И национальная идея, по Иванову, имеет смысл лишь в связи с всемирным «служением» и не совместима с язычеством политических или националистических интересов, чем определяется, к примеру, его восприятие Достоевского как эллина, а Пушкина как итальянца. История России XX века в этом контексте – трагическая загадка: «Мы переживаем за человечество – и человечество переживает в нас великий кризис». Подобное отношение к перекличке «родного» и «вселенского» делало позицию Иванова достаточно своеобразной и выводило поэта за пределы традиционных споров между славянофилами и западниками.
Если Достоевский был чаще всего прочитан в Европе как русский Ницше, то в Иванове, в отсутствие почвы для диалога с идеями о. П. Флоренского или о. С. Булгакова, признали тип личности, призванный представлять модернистскую религиозную мысль России, с одной стороны, и писателя, занятого обсуждением тех же тем, что и У. Б. Йейтс, П. Валери, Дж. Джойс, с другой.

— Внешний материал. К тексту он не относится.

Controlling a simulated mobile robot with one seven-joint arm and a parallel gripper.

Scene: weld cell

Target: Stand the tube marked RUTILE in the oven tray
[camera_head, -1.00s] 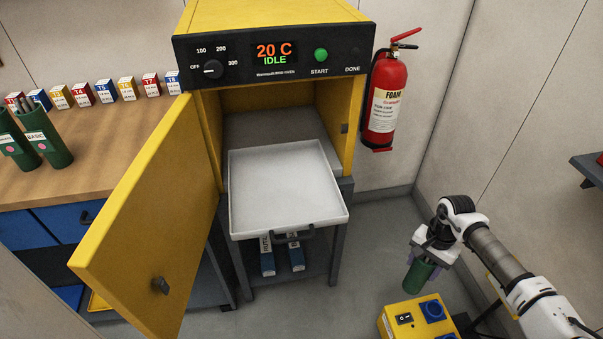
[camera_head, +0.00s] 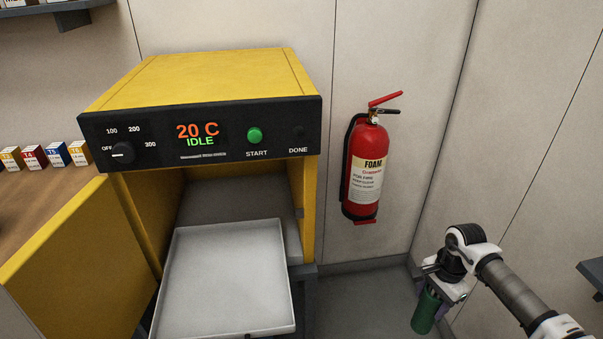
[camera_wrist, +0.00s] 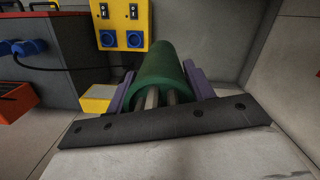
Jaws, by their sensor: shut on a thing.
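The oven (camera_head: 200,75) is yellow with a black front panel reading 20 C IDLE, and its door (camera_head: 75,255) stands open to the left. The pale oven tray (camera_head: 230,275) is pulled out in front of the opening, and its visible part is empty. My gripper (camera_head: 438,304) is at the lower right, well to the right of the tray and apart from it. It is shut on a green tube (camera_head: 426,313), which also shows between the purple fingers in the wrist view (camera_wrist: 160,70), with several rods inside. No marking is readable on it, so I cannot tell if it says RUTILE.
A red fire extinguisher (camera_head: 368,165) hangs on the wall between the oven and my gripper. Small numbered boxes (camera_head: 55,155) stand on the wooden bench at left. A yellow socket box (camera_wrist: 122,22) shows in the wrist view. A dark shelf edge (camera_head: 592,272) juts in at right.

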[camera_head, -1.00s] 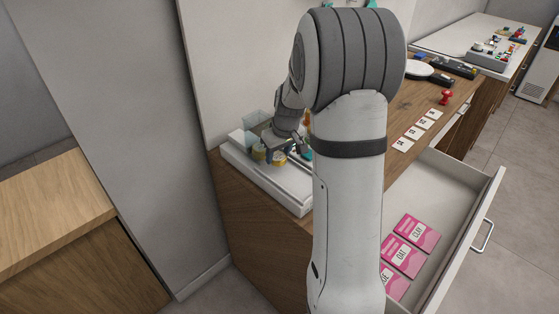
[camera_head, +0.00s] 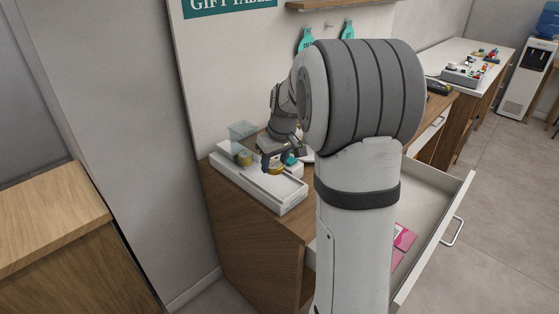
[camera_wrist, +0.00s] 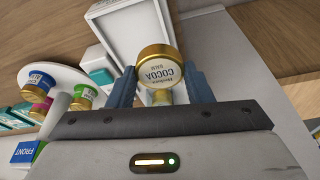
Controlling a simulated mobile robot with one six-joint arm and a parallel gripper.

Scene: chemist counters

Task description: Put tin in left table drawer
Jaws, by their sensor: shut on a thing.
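A gold-rimmed tin labelled COCOA (camera_wrist: 158,72) sits between the two blue fingers of my gripper (camera_wrist: 160,90) in the wrist view. The gripper is shut on it. In the head view my gripper (camera_head: 274,160) holds the tin (camera_head: 276,170) just above the white tray at the counter's left end; whether it is clear of the tray is hard to tell. An open white drawer (camera_head: 448,205) juts out from the counter on the right, with pink packets (camera_head: 404,238) inside. My arm hides much of the drawer.
The white tray (camera_head: 285,197) holds a clear box (camera_head: 243,131) and another yellowish tin (camera_head: 245,158). The wrist view shows a round white stand (camera_wrist: 62,76) with several coloured tins. A wall stands behind the counter. The floor right of the drawer is clear.

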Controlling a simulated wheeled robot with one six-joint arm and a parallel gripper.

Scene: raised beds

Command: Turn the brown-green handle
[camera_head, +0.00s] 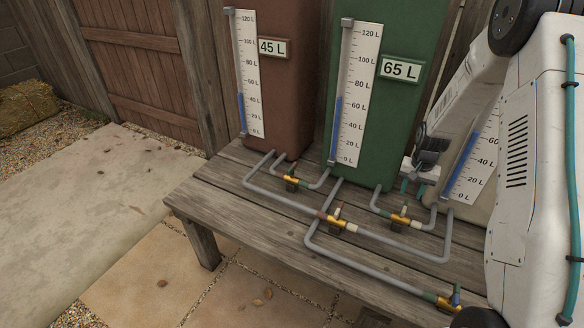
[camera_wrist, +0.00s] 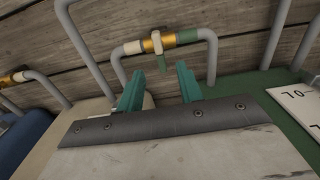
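The brown-green handle is on the small brass valve (camera_head: 292,180) with a red-brown band and a green band, in the pipe between the brown tank (camera_head: 290,95) and the green tank (camera_head: 400,125). My gripper (camera_head: 411,188) is to the right of it, by the front of the green tank, and does not touch it. In the wrist view my gripper (camera_wrist: 160,82) has its two teal fingers apart with nothing between them. Ahead of the fingers is another brass valve (camera_wrist: 153,43), with a cream band and a green band. The brown-green valve cannot be made out in the wrist view.
Other brass valves sit on the bench (camera_head: 230,185): a brown-cream one (camera_head: 338,222), the green-cream one (camera_head: 400,220) and one at the front right (camera_head: 446,302). Grey pipes run between them. A pale tank (camera_head: 478,165) stands partly behind my arm. The bench's left end is clear.

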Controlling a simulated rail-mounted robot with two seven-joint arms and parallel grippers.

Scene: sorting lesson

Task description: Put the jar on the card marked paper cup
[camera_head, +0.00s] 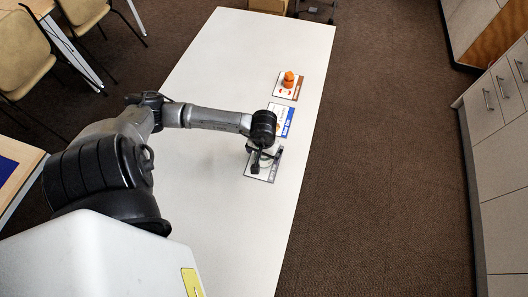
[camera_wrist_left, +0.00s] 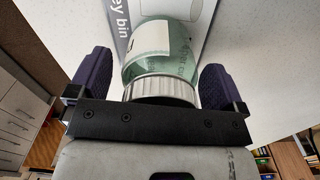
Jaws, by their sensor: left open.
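The jar (camera_wrist_left: 160,60), pale green see-through glass with a white ribbed lid, is between my left gripper's (camera_wrist_left: 158,85) fingers in the left wrist view, lid toward the camera. The fingers are open, with a gap visible on the jar's sides. The jar is over a grey-edged card (camera_wrist_left: 117,14) whose visible letters end in "ey bin"; small letters partly read like "per cu" through or beside the glass. Contact between jar and card is hard to tell. In the head view, my left gripper (camera_head: 261,160) is above this card (camera_head: 260,178) and mostly hides the jar.
On the white table (camera_head: 215,190), a blue-edged card (camera_head: 287,123) lies just beyond, and an orange-brown-edged card (camera_head: 279,93) farther back carries an orange object (camera_head: 289,79). The near table surface is bare. Cabinets (camera_head: 505,185) stand at the right, chairs at the left.

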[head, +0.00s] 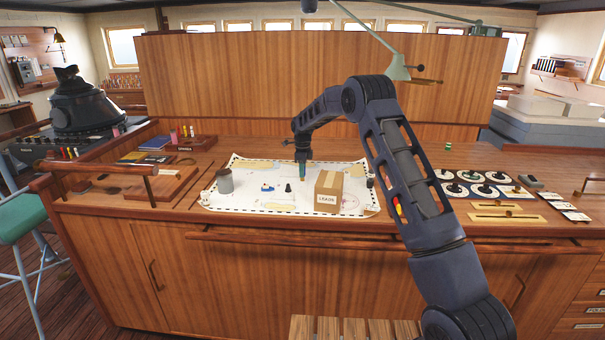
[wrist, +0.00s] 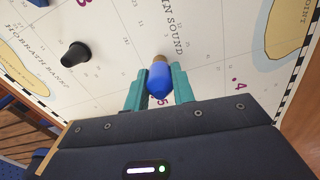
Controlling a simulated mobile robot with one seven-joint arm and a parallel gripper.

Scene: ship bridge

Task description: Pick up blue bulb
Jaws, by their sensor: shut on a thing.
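The blue bulb (wrist: 160,82), with a tan-brown end, is between the two teal fingers of my gripper (wrist: 160,88) in the wrist view. My gripper is shut on it. In the head view my gripper (head: 302,172) points down over the chart (head: 245,203) on the wooden counter, behind the cardboard box. The bulb is too small there to make out clearly. From these views I cannot tell for sure whether the bulb touches the chart.
A cardboard box (head: 327,190) stands on the chart in front of my gripper. A grey cup (head: 225,181), a small blue-and-white item (head: 267,188) and a black knob-shaped piece (head: 288,187) are to the left. A green lamp (head: 398,68) hangs above. Round dials (head: 485,190) lie right.

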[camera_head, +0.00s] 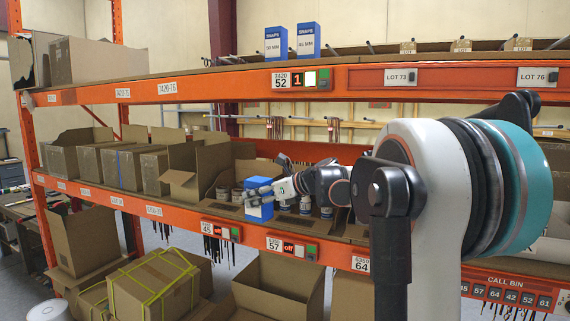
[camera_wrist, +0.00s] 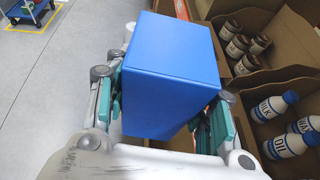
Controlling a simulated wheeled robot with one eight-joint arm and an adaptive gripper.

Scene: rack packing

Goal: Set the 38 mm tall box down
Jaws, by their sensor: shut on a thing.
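A blue box (camera_head: 260,211), whose size label I cannot read, is in my gripper (camera_head: 268,192) in the head view. It is at the front of the middle shelf, by the orange edge beam. In the wrist view the plain blue box (camera_wrist: 170,75) fills the middle, between the teal-padded fingers of my gripper (camera_wrist: 168,108), which press on its two sides. Its underside is hidden, so I cannot tell whether it touches anything. Two taller blue boxes marked 50 MM (camera_head: 274,43) and 45 MM (camera_head: 307,40) stand upright on the top shelf.
Open cardboard bins with brown-capped jars (camera_wrist: 249,62) and white bottles (camera_wrist: 283,143) lie right of the held box in the wrist view. Cardboard boxes (camera_head: 118,165) line the shelf's left. Bare top-shelf surface (camera_head: 210,68) shows left of the two blue boxes.

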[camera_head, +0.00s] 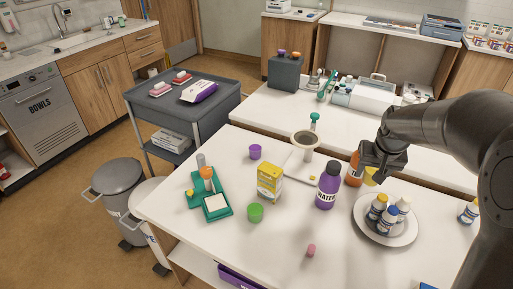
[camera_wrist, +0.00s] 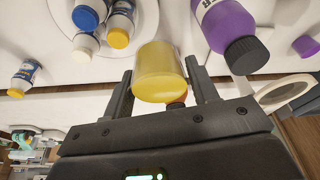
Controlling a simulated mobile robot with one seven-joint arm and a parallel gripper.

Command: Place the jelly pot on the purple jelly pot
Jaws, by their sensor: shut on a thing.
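My gripper (camera_head: 372,172) is shut on a yellow jelly pot (camera_head: 370,178), held above the white table near the plate. In the wrist view the yellow pot (camera_wrist: 160,75) sits between the two fingers of my gripper (camera_wrist: 163,82). The purple jelly pot (camera_head: 255,151) stands on the table to the left, behind the yellow carton and well apart from my gripper. A purple pot-like thing also shows at the right edge of the wrist view (camera_wrist: 305,46).
A purple water bottle (camera_head: 328,186) and an orange bottle (camera_head: 354,168) stand left of my gripper. A plate (camera_head: 372,235) holds several small bottles. A yellow carton (camera_head: 269,183), green pot (camera_head: 255,213), pink pot (camera_head: 311,250) and teal device (camera_head: 216,207) stand further left. The front middle is mostly clear.

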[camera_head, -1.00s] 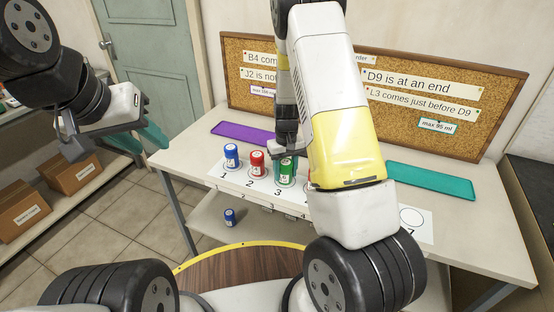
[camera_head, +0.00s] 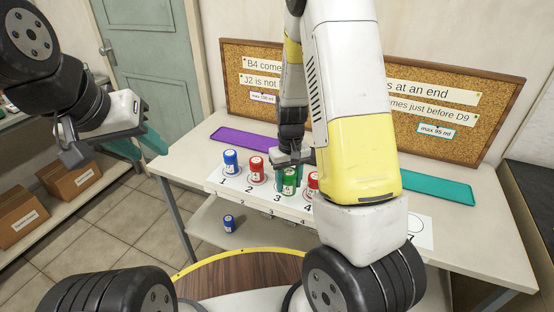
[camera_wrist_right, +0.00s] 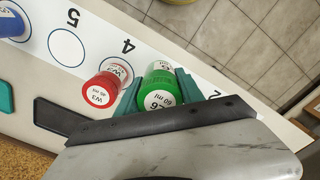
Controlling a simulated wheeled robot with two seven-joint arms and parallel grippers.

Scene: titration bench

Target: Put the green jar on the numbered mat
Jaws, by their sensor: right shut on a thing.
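The green jar (camera_head: 289,182) is at spot 3 of the white numbered mat (camera_head: 262,198). My right gripper (camera_head: 293,162) is shut on it from above. In the right wrist view the jar (camera_wrist_right: 158,90) sits between the teal fingers, with its green lid toward the camera. Whether its base touches the mat I cannot tell. A red jar (camera_head: 312,181) stands close beside it at 4, another red jar (camera_head: 256,169) at 2 and a blue jar (camera_head: 230,161) at 1. My left gripper (camera_head: 138,147) is open and empty, off the table's left side.
A purple tray (camera_head: 240,141) lies behind the mat, a teal tray (camera_head: 430,183) to the right. Another blue jar (camera_wrist_right: 10,25) shows beyond empty spot 5 in the wrist view. A small blue jar (camera_head: 229,223) is below the tabletop. A corkboard (camera_head: 235,75) stands behind.

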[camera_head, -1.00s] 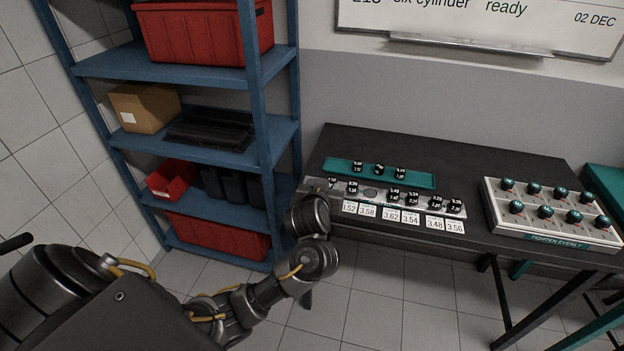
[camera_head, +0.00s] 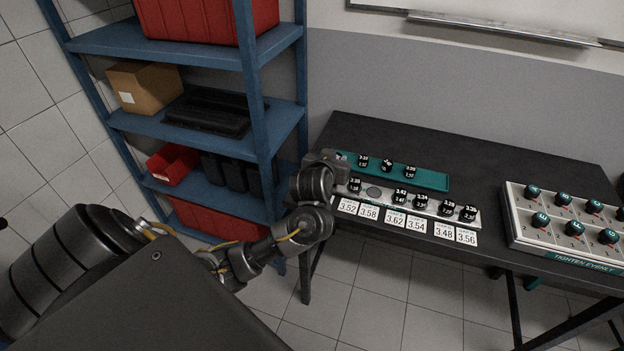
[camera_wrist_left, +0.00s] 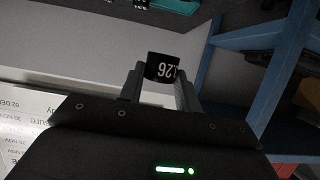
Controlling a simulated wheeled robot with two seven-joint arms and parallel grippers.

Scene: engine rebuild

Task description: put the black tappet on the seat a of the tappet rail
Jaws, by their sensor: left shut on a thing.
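My left gripper (camera_head: 328,160) is over the left end of the bench, beside the tappet rail (camera_head: 384,202). In the left wrist view the left gripper (camera_wrist_left: 160,80) is shut on a black tappet (camera_wrist_left: 162,67) with white digits ending in 26. The pale metal rail carries several black tappets. One round grey seat (camera_head: 373,192), second of those showing from the left, is bare. The rail's left end is hidden by my gripper, and I cannot read which seat is a. My right gripper is not in view.
A green tray (camera_head: 432,181) with 3 black tappets lies behind the rail. White number cards (camera_head: 394,219) line its front. A white box with dark knobs (camera_head: 562,241) stands at the right. A blue shelf rack (camera_head: 262,128) stands close to my left arm.

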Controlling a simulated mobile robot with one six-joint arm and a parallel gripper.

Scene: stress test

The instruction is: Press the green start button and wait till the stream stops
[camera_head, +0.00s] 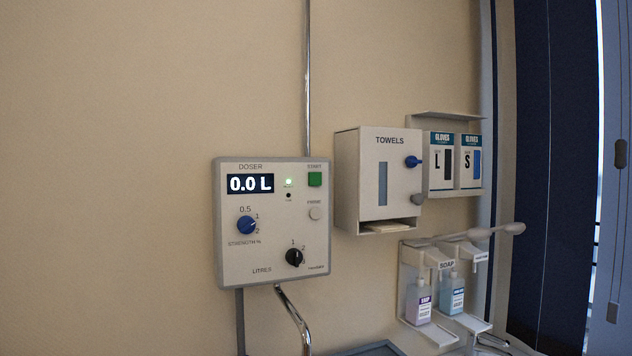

В предлагаемой читателю книге Иванов представлен в главных тематических срезах своей философской эссеистики, о чем говорят названия разделов, заимствованные нами у самого поэта. Быть может, написанное им неравноценно: давно умолк живой голос «Вячеслава Великолепного», и кое-что из того, что играло красками его личного обаяния, сегодня способно показаться несколько претенциозным. Вместе с тем парадоксы неотделимы от творческой мифологии рубежа веков. Это лишний раз подтверждается судьбой Иванова и его наследия. Весь в ожиданиях и предчувствиях «грядущего дня» в начале столетия, он сыграл активную роль в символическом возведении новой реальности, но в конечном счете оказался бессилен перед ее вступлением в свои календарные права, и в чем-то самом существенном – что сделалось ясным уже в 1930-е годы – принадлежит XIX веку.